Initial study on thermal stability of cold spray tantalum coating irradiated with deuterium for fusion applications

Abstract

Removal of neutral hydrogen atoms in the plasma edge reduces the number of charge exchange events and thus, the net energy losses in the plasma, significantly improving performance of fusion devices. Effective control of the residual pressure of hydrogen isotopes (HIs) in the plasma edge may be achieved by utilizing a hydrogen absorbing first wall interface capable of withstanding the harsh fusion environment. In this study, we have investigated tantalum (Ta) coating deposited by cold spray technology on 316L stainless steel substrate as a potential plasma-facing material surface. High fluence low energy deuterium plasma irradiation experiments and subsequent thermal annealing cycles associated with thermal desorption spectrometry (TDS) demonstrated superior structural stability of the Ta coating.
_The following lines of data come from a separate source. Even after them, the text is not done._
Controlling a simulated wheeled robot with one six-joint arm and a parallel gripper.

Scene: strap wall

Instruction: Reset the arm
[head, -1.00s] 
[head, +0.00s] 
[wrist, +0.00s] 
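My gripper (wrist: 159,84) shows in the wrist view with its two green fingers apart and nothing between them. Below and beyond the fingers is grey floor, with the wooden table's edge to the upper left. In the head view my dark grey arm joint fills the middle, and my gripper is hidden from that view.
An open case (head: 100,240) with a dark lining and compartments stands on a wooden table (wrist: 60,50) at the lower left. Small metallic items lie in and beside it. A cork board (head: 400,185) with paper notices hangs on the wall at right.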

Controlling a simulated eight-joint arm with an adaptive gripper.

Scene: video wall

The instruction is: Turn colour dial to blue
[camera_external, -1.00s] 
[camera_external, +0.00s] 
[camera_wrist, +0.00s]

TDS experiments revealed the outgassing of deuterium (as measure of its retention) for cold spray Ta coatings to be three times higher than bulk Ta and two orders of magnitude greater than bulk polycrystalline W. X-ray photoelectron spectroscopy revealed evolution of oxidation states upon deuterium irradiation and a partial recovery of the metallic signature of Ta after the thermal treatment at 1100 K.